When the city of Troy fell, nobody was left to warn about its destruction—it had already happened. The only prophecy Cassandra still carried was that of her own death—and nobody was left to warn or to beseech for aid. A woman with less courage, with less hope, may have embraced her fate or sought an easier one. She may have leapt into the pyre of burning Troy, or fell upon a sword, or jumped from the besieged parapets. But to do any of these would be letting fate win; to accept her fate would be to allow it to come true. Cassandra had spent her life fighting to be believed; so too did she fight in the face of her own predestined death. As the Greeks closed in on Troy, Cassandra ran for sanctuary at the temple of the Greek’s patron goddess, Athena, clinging to the hope that its sacred protection would stay the Greeks’ hands.
But the temple did not save her: its holy rules and sanctuary were ignored by Ajax the Lesser, who pur-sued Cassandra into the temple and attacked her within, shattering the tenets of his own religion. She was cap-tured, made a war prize, and gifted to the Mycenaean King Agamemnon, just as she had foretold.
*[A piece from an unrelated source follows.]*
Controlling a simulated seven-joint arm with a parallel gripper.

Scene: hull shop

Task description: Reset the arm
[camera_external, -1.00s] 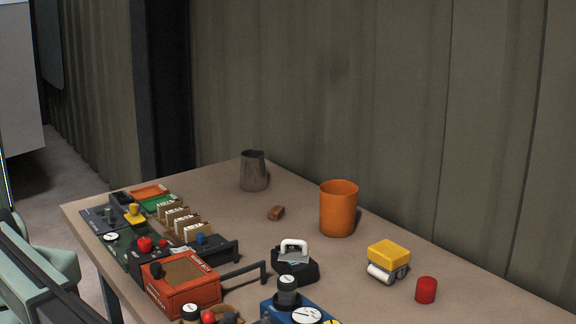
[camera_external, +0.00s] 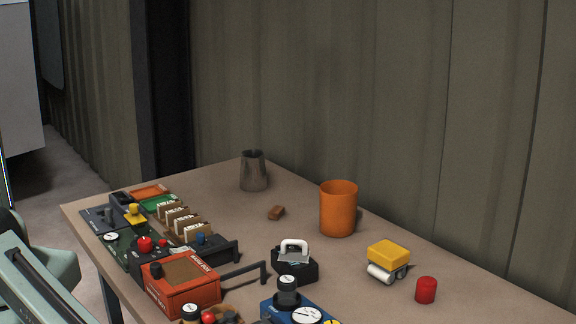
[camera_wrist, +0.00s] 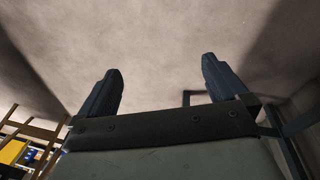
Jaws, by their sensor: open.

So was Cassandra’s flight to the temple of Athena worthless? It didn’t prevent her attack or stop her capture. The tragic bend of her fate remained: she was en route to Mycenae, on a voyage to her death. But her actions still engendered change: as punishment for Ajax the Lesser’s flagrant disobedience of her laws, Athena destroyed the Mycenaean fleet on its way home: only one ship out of dozens found safe harbor.
Mycenae: Modern-Day Greece
In Mycenae, the proud kingdom of Ancient Greece, time is frozen. Tall, dust-white walls loom in tiers; the sun hangs low and dense; foreign visitors throng the streets in a hum of humanity. In these regards, it has not changed in millennia. About ten months ago, I entered Mycenae as a student on a study abroad, studying the peoples and mythology of Ancient Greece. Mycenae was a foreign land to me: the thousands of visiting tourists spoke languages unfamiliar to my ears; the sun was hot and unyielding. Although I had left my homeland for many voyages before going to Greece, I had never known I would visit Mycenae—I had never known how much hope I would find there.
At the time of my visit to Mycenae, climate change sat heavily on my mind: I had recently read a series of articles about the irreversibility of the damage we have already caused. We have done so much harm to the natural climates since the Industrial Revolution that no matter what measures are taken, we can never go back. This thread is already set. It cannot be unwo-ven: it is stone.
But I had read other things in preparation to visit Mycenae, as well: most notably I had read The Aeneid and The Oresteia, in which we learn Cassandra’s story. In her story I found unexpected hope: despite the certain prophecies she carried with her, her actions still impacted the final weave of the tapestry, and the achieved a small modicum of revenge for Troy that even Aeneas never found. Thus too, the certain scientific prophecies about our world and its climate changes may be set in stone—but the full tapestry is not yet woven. Like Cassandra, our actions may still affect the final weave for the better. One tragic thread does not spell certain tragedy for the entire tapestry.
You see, the Ancient Greeks saw the world and its events as a great tapestry. Woven by the Three Fates, this tapestry was the composition of everyone who ever lived, everything that they ever did, and the longest-lasting effects of their lives and actions. Each person's life was a thread in the tapestry: once it had been woven to the Fates’ satisfaction, they would cut the thread, ending the person’s life and influence on the image that the tapestry formed.
Cassandra’s prophecies gave her an advance look at the tapestry of fate: she could see individual threads, woven as if in stone: unchangeable, unshaking. And yet we see that the actions she took around these unchangeable events—running for the temple, which doomed the majority of the Mycenaean fleet—had the power to change the full weave of the tapestry, if not the individual threads.
It is in this truth I find great comfort. Her fate was sealed and did not change despite her actions; but the fates of hundreds of others were impacted. So too do our actions change the tapestry—some threads are already set in stone for our future, but the whole picture has yet to be woven.
And the tapestry of our world is not yet woven: the full picture not yet seen. We may still learn from Cassandra; we may still affect great changes that create a picture that is bittersweet instead of tragic. We still bear the agency to weave the picture as we see fit; to create a final tapestry that is beautiful indeed.